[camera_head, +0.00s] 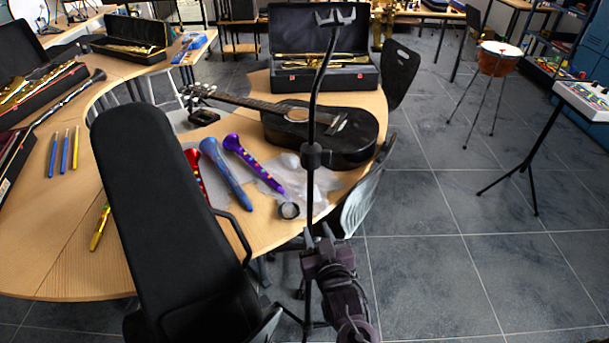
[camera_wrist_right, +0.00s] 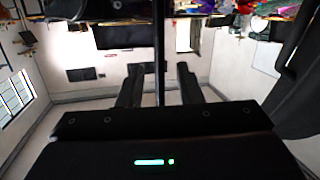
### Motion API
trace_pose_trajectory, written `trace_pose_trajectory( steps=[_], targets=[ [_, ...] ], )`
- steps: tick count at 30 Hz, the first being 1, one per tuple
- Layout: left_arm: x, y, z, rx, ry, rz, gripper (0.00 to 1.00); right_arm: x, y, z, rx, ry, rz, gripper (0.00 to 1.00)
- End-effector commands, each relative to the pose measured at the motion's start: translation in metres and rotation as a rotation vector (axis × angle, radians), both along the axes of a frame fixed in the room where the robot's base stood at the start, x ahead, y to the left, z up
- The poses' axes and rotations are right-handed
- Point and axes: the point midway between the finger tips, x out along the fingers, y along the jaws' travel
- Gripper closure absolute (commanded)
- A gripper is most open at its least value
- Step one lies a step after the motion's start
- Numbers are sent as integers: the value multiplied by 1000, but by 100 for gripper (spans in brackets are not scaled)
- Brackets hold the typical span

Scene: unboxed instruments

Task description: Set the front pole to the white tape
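The front pole (camera_head: 315,105) is a thin black upright stand with a forked grey top. It has a dark collar (camera_head: 312,156) partway up. I cannot make out any white tape on it. My right gripper (camera_head: 318,238) is low on the pole, well below the collar. In the right wrist view the pole (camera_wrist_right: 159,45) runs between the two fingers of the right gripper (camera_wrist_right: 159,82), with a visible gap on each side. The gripper looks open around the pole. My left gripper is not in view.
A curved wooden table (camera_head: 270,235) behind the pole holds a black guitar (camera_head: 345,135), coloured toy horns (camera_head: 225,172) and an open trumpet case (camera_head: 330,78). A large black case-like shape (camera_head: 165,200) stands at the left.

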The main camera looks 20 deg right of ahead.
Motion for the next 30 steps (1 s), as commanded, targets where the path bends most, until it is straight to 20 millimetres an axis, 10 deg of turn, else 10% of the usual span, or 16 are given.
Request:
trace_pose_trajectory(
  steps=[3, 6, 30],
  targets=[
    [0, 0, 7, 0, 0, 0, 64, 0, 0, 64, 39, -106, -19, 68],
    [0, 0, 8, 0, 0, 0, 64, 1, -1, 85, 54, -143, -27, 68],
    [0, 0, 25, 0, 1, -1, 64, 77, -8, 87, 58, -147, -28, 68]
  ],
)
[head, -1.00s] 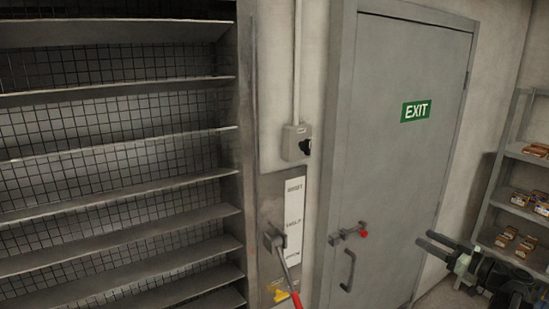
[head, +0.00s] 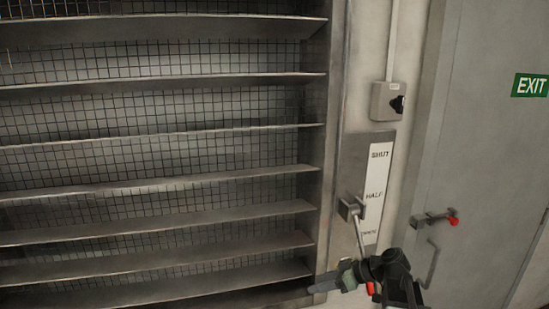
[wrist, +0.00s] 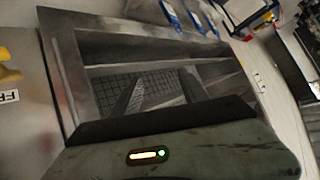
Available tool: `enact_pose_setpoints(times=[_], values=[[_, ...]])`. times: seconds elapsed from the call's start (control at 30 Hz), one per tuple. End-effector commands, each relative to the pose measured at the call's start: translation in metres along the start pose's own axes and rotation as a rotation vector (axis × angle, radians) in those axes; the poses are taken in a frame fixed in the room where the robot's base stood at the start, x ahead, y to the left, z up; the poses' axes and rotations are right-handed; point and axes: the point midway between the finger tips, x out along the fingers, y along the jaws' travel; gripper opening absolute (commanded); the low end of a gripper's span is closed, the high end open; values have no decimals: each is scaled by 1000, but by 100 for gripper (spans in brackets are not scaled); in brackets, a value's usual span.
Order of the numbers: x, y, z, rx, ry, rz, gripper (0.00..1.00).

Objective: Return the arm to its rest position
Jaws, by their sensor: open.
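My gripper (head: 325,283) is at the bottom of the head view, with its fingers pointing left across the lower right corner of the louvre. The arm behind it covers part of the wall below the lever plate. In the wrist view the two dark fingers (wrist: 160,92) stand apart with nothing between them, over the louvre mesh. The lever (head: 358,236) hangs down from its pivot on the plate, and its red grip (head: 370,288) is partly hidden by my arm. I cannot tell whether arm and grip touch.
The slatted louvre (head: 160,187) fills the left. A grey switch box (head: 388,101) is above. The door (head: 490,190) with its red-tipped latch (head: 436,218) is at right. Blue items (wrist: 175,18) show in the wrist view.

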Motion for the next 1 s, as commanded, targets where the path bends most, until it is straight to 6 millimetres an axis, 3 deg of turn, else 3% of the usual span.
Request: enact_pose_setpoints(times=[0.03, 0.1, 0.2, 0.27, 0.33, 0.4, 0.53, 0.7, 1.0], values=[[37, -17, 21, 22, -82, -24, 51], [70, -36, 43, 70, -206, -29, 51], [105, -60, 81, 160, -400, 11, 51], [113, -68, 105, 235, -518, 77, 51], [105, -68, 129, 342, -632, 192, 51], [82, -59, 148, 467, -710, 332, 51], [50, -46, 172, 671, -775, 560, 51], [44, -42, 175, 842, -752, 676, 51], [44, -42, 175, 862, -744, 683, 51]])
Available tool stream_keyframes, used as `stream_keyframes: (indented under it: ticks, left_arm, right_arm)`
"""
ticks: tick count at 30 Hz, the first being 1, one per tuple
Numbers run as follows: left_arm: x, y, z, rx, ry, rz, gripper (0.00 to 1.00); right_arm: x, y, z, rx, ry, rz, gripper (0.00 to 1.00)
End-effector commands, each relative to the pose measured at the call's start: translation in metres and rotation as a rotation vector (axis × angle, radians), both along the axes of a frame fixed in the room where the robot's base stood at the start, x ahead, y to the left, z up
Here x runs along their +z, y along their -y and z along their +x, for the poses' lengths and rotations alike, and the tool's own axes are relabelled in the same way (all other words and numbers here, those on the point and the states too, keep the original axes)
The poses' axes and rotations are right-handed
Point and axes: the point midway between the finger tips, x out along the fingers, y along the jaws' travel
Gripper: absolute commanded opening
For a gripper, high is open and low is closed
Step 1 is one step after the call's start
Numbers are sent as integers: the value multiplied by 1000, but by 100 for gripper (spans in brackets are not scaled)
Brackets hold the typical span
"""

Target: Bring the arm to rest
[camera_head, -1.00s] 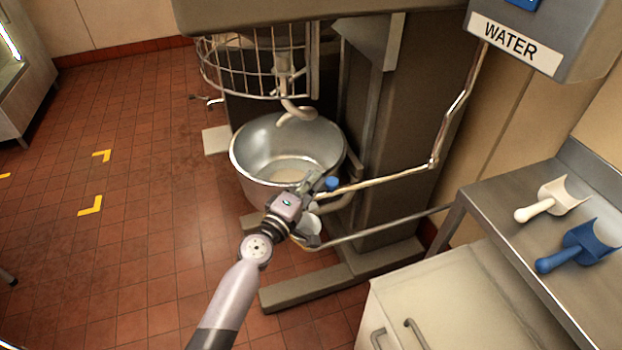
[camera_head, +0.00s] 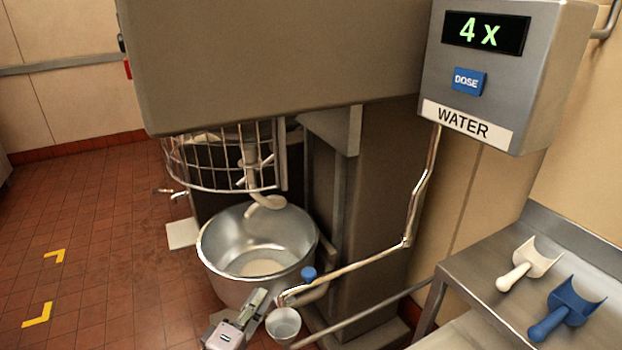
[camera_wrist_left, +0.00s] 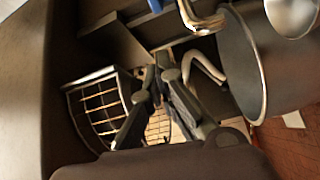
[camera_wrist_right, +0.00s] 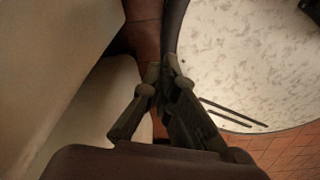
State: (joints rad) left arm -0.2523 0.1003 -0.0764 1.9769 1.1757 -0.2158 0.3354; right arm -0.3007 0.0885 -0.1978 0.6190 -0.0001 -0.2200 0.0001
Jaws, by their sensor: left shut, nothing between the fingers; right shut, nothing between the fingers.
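My left gripper (camera_head: 266,294) reaches in from the bottom of the head view, in front of the mixing bowl (camera_head: 208,262) and left of a blue knob (camera_head: 309,274). Its fingers are together and empty. In the left wrist view the same fingers (camera_wrist_left: 158,68) are shut, with the wire guard to their left and a metal rim to their right. My right gripper is outside the head view. In the right wrist view its fingers (camera_wrist_right: 167,70) are shut and empty, between a cream surface (camera_wrist_right: 60,70) and a round pale speckled surface (camera_wrist_right: 250,55).
A small metal cup (camera_head: 283,325) is close to the left gripper, below the water pipe (camera_head: 365,258). The mixer head (camera_head: 270,60) and wire guard (camera_head: 225,165) are above the bowl. A water unit (camera_head: 500,70) reads "4 x". White (camera_head: 528,265) and blue (camera_head: 568,308) scoops lie on a steel counter.

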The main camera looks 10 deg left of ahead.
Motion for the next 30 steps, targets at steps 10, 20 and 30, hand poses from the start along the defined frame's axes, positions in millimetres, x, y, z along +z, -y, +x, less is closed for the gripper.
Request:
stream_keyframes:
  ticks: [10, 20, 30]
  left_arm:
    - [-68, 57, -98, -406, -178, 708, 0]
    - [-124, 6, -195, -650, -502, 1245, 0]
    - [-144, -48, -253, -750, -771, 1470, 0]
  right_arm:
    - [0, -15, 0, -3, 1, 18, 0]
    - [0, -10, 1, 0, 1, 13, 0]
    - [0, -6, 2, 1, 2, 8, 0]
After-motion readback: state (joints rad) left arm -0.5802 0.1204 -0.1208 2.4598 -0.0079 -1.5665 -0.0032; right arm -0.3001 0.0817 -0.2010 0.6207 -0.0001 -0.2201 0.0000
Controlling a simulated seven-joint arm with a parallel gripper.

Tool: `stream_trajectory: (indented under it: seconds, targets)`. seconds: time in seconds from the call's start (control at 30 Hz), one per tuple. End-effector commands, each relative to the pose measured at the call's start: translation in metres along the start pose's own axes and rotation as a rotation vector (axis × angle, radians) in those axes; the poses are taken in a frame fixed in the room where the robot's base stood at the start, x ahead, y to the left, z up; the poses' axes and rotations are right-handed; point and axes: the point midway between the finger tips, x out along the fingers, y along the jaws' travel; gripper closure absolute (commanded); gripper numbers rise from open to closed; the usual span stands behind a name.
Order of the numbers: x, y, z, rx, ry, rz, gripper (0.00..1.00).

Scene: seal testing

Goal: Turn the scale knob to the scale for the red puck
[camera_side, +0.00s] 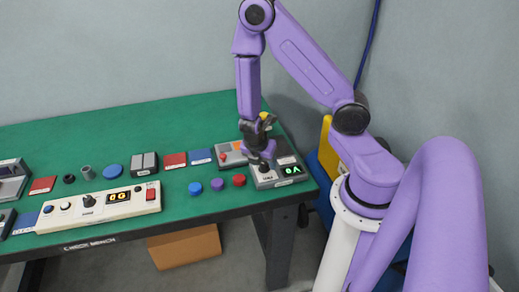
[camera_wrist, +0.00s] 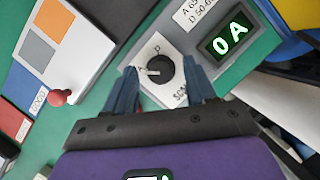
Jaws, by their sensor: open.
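The scale knob (camera_wrist: 160,69) is a round black dial with a pale pointer on a white plate. The pointer faces left, toward a mark that looks like A; another letter sits above the knob. The green display (camera_wrist: 230,38) reads "0 A" and also shows in the side view (camera_side: 288,170). My gripper (camera_wrist: 163,67) is open, its blue fingers on either side of the knob; contact cannot be told. In the side view my gripper (camera_side: 263,160) is over the scale box (camera_side: 273,181) and partly hides the knob. The red puck (camera_side: 239,180) lies on the green bench, left of the box.
A purple puck (camera_side: 217,184) and a blue puck (camera_side: 195,188) lie left of the red one. A panel with orange and grey squares (camera_wrist: 70,35) stands beside the scale box. A cream control box (camera_side: 98,207) is farther left. A label card (camera_wrist: 195,14) is partly cut off.

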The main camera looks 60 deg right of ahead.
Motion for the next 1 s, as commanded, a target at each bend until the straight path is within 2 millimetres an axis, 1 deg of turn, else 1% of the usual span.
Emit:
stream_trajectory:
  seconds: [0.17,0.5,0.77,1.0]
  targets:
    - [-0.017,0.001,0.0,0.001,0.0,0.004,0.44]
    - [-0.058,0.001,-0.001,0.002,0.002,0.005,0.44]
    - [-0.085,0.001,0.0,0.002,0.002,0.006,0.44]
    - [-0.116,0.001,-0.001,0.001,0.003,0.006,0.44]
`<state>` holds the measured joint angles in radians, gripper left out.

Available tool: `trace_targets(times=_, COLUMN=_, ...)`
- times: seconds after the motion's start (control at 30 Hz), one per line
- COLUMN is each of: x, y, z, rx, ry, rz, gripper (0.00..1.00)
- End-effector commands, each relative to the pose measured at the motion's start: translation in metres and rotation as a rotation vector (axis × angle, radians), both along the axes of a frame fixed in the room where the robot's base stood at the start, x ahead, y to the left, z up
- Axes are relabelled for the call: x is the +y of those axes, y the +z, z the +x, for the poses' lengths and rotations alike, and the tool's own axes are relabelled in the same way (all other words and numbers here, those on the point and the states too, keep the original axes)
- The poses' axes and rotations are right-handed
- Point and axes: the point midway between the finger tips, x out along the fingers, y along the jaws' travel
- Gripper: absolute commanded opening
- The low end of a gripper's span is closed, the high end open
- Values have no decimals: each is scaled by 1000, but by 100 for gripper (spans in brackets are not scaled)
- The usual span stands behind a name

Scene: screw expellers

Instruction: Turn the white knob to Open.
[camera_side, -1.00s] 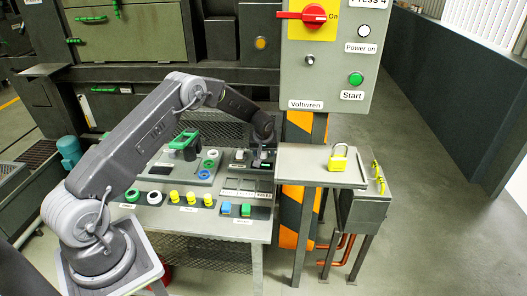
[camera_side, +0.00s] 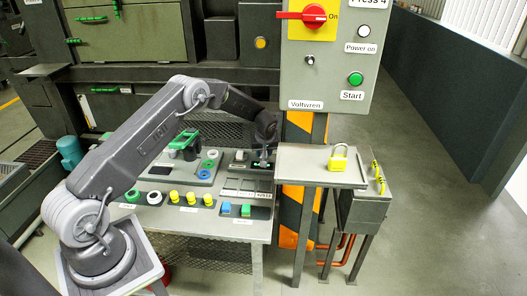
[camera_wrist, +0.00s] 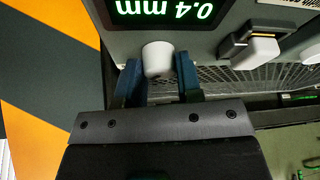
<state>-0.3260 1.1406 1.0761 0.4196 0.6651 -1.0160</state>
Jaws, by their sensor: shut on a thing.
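A white knob (camera_wrist: 158,60) sits just below a small lit display (camera_wrist: 160,10) in the wrist view. My gripper (camera_wrist: 159,76) has one blue finger on each side of the knob and is shut on it. In the side view my gripper (camera_side: 263,156) is at the back right of the grey control table, in front of the same small display (camera_side: 262,165). The knob cannot be made out there. No Open mark is legible in either view.
A black lever switch with a white end (camera_wrist: 255,50) is beside the knob. The grey table (camera_side: 215,226) carries yellow knobs (camera_side: 190,198), blue and green buttons and a green handle (camera_side: 184,139). A side shelf with a yellow padlock (camera_side: 338,158) stands to the right.

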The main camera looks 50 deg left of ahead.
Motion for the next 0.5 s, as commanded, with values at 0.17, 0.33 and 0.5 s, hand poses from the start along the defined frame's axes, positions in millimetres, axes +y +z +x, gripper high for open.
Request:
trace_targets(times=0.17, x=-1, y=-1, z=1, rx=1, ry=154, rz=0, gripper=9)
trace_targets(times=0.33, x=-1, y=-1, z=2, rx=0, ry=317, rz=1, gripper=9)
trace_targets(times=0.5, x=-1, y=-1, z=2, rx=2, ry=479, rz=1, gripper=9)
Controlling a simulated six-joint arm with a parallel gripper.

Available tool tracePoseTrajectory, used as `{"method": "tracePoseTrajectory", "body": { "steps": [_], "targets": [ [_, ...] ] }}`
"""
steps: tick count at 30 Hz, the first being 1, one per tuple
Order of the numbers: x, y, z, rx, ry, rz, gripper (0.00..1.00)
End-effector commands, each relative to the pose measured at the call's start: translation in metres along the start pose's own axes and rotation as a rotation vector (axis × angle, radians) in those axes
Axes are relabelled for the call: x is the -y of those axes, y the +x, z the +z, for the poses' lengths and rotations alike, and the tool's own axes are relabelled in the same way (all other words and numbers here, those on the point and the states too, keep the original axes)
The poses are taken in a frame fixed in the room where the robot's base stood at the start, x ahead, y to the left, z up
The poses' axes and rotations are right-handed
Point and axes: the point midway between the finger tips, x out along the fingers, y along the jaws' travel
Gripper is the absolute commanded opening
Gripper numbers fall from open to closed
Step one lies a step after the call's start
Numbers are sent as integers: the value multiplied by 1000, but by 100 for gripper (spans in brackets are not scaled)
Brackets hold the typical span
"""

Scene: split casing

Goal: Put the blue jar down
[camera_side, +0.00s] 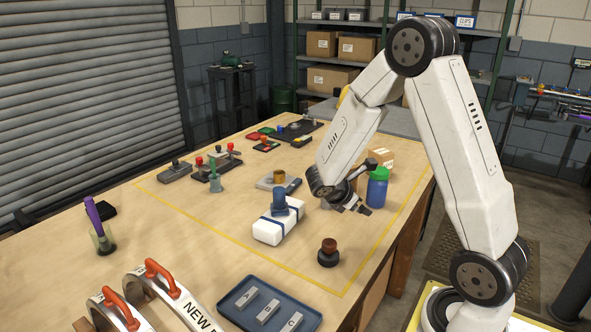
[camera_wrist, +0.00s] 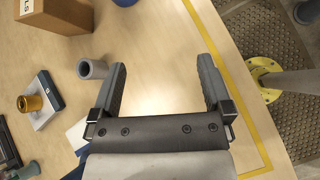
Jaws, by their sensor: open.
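The blue jar (camera_side: 377,190) with a green lid stands upright at the right side of the table in the side view, near the yellow line. It looks as if it rests on the tabletop; its foot is partly hidden by my gripper. My gripper (camera_side: 352,208) is low over the table, just in front of and left of the jar in that view. In the wrist view my gripper (camera_wrist: 164,86) has its two fingers wide apart with only bare wood between them.
A cardboard box (camera_side: 379,158) stands behind the jar. A white strapped package (camera_side: 278,227), a dark red-brown knob (camera_side: 328,253) and a brass cup (camera_side: 279,177) are nearby. The wrist view shows a grey cylinder (camera_wrist: 93,69) by the left finger. The table's right edge is close.

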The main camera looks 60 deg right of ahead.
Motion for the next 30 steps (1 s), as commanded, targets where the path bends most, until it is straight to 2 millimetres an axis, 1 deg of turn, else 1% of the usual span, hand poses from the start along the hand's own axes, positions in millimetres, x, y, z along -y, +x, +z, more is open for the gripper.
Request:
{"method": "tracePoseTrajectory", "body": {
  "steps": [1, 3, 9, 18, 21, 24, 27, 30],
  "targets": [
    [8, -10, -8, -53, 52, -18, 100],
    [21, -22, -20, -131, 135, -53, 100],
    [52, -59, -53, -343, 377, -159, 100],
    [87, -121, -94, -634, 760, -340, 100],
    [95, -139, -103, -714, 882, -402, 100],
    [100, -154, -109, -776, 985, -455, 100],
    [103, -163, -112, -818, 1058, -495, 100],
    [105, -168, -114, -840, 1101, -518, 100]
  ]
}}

▸ **GOAL OF THE EXERCISE**: Find every line that holds "Scene" and copy it.

▸ **OUTPUT FOR THIS TASK**:
Scene: unboxed instruments
Scene: seal testing
Scene: screw expellers
Scene: split casing

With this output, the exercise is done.